I was emailed by a person requesting a pdf copy of an article that I recently co-authored. I'd imagine the requestor's institution doesn't have a subscription to the journal. Does it violate any copyright or other regulations for me to send a copy of the article to an individual?

I found the article freely available on the National Institutes of Health website but it may not be the final edited version—it’s the author manuscript version. So if your requestor is happy with that link, send it on. You can send your final edited article to the requestor from the journal if your copyright agreement with the journal's publisher specifies personal sharing. It all has to do with your contract. And, if your contract specifies that the journal publisher retains all copyrights then, in the general, official sense, yes, it would be a violation of copyright to send the requestor the pdf.

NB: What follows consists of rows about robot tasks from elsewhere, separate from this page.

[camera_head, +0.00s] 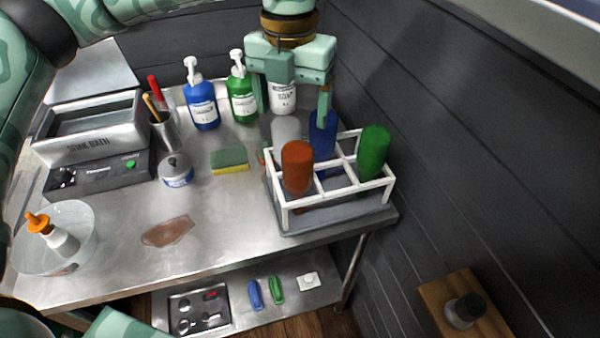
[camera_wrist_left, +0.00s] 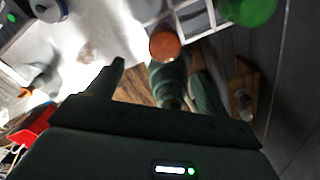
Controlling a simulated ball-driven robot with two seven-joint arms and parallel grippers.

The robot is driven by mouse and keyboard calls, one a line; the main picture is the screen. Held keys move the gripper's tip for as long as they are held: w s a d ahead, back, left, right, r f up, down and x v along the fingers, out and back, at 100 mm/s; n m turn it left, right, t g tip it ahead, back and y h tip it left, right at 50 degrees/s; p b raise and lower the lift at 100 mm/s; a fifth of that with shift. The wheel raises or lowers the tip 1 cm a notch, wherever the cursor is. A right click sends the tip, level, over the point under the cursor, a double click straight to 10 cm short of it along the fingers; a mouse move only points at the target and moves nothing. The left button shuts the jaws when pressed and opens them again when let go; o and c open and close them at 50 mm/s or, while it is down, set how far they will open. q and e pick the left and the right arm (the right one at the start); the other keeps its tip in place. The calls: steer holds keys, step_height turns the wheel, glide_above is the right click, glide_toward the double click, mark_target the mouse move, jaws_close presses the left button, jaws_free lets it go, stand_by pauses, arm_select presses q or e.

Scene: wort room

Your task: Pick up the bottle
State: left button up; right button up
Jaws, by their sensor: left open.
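Several bottles are in view, and which one the task means is not clear. A blue pump bottle (camera_head: 202,106), a green pump bottle (camera_head: 242,100) and a white bottle labelled soap (camera_head: 284,98) stand at the table's back. An orange-capped white bottle (camera_head: 60,238) leans in a clear bowl (camera_head: 88,232). My left gripper (camera_head: 293,108) is open above the back of the rack. The soap bottle shows between its fingers in the head view, partly hidden, with no visible grip. In the left wrist view, the space between the fingers (camera_wrist_left: 158,75) holds no bottle. My right gripper is not seen.
A white rack (camera_head: 334,190) at the table's right edge holds orange (camera_head: 297,166), blue (camera_head: 322,133) and green (camera_head: 375,150) cylinders. A dark wall closes the right side.

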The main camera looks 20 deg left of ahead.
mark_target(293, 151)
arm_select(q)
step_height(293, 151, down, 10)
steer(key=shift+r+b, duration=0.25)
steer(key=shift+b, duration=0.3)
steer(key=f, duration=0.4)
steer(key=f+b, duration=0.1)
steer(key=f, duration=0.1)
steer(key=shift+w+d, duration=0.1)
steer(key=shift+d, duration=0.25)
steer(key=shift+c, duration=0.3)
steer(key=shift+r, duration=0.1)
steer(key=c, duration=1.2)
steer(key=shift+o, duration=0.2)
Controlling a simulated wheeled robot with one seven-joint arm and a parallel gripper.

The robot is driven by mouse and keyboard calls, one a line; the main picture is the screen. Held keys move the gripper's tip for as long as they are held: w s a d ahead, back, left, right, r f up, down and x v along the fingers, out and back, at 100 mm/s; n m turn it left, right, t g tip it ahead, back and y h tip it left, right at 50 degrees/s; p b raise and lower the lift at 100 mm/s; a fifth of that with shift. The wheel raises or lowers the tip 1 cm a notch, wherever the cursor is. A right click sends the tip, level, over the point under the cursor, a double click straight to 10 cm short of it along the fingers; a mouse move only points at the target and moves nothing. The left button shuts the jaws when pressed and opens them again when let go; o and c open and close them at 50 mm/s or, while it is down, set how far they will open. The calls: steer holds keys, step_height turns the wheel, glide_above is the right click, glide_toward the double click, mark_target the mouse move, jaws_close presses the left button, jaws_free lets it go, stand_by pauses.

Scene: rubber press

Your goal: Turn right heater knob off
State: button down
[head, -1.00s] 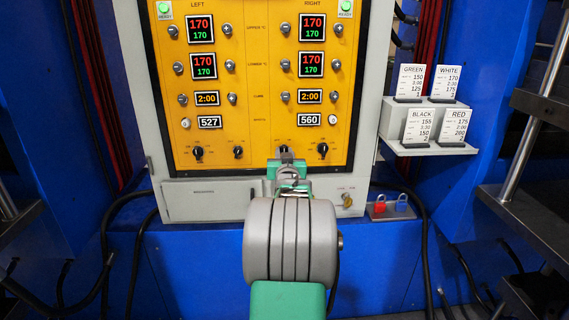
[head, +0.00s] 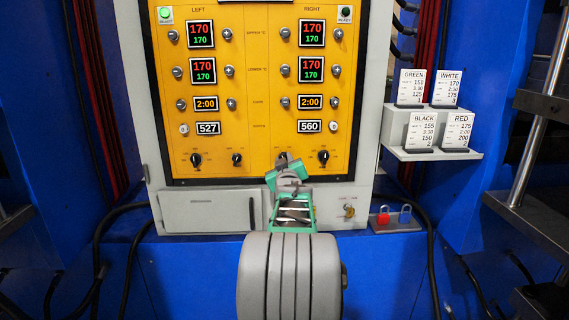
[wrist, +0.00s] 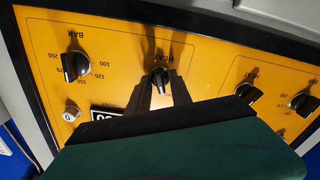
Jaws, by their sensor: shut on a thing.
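The right heater knob (wrist: 160,78), black and under an upside-down HEAT label in the wrist view, is on the yellow control panel (head: 257,100). My gripper (wrist: 163,88) is shut on it, with one grey finger on each side. In the head view my gripper (head: 285,166) is tilted at the panel's lower edge and hides most of this knob. The READY lamp on the right (head: 345,13) is dark; the one on the left (head: 165,14) is lit green.
The black right BAR knob (head: 323,156) sits close beside the gripper. The left side's two knobs (head: 196,159) (head: 237,159) are farther left. Below are a grey cabinet door and a key switch (head: 349,210).

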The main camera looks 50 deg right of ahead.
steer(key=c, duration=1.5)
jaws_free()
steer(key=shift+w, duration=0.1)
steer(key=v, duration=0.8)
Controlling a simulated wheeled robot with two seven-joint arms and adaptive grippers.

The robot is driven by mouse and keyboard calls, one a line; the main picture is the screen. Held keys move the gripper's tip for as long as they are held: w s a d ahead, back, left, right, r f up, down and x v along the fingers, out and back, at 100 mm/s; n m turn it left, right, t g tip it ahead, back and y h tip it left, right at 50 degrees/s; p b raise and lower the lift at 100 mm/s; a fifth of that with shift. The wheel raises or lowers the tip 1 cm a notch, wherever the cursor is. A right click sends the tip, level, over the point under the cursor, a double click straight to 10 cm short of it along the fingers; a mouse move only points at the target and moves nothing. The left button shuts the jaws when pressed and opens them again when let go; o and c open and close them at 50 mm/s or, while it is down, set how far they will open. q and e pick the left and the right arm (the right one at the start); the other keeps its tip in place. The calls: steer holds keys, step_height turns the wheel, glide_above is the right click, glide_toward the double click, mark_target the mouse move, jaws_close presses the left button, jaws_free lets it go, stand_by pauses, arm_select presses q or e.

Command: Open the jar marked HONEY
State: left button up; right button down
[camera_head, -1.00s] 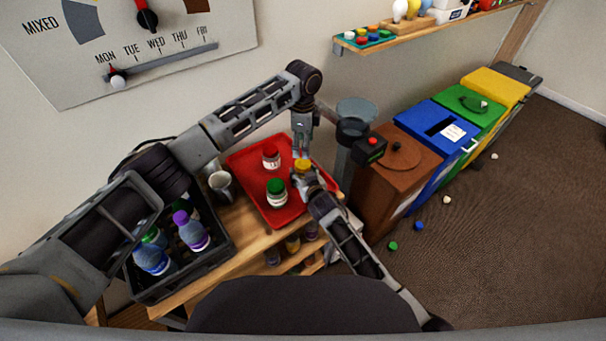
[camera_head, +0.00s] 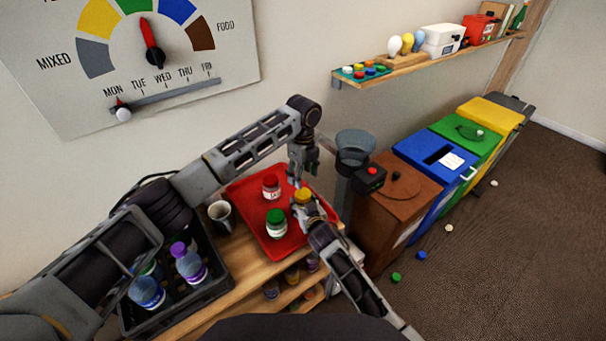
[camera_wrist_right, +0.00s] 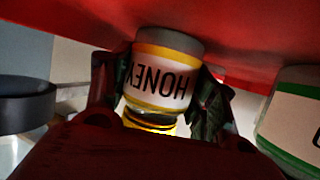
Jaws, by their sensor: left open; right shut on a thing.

Pragmatically speaking, who would know (or care) if you sent it to one person? But as I’ve already noted, you may have retained some rights and, it looks as though this was publicly funded research so it would fall under the OIT publicly funded mandate of mandatory public access. Which is why it is freely available from NIH.

Nevertheless, it's best to check your agreement with the journal publisher. You and your co-author may have retained some rights.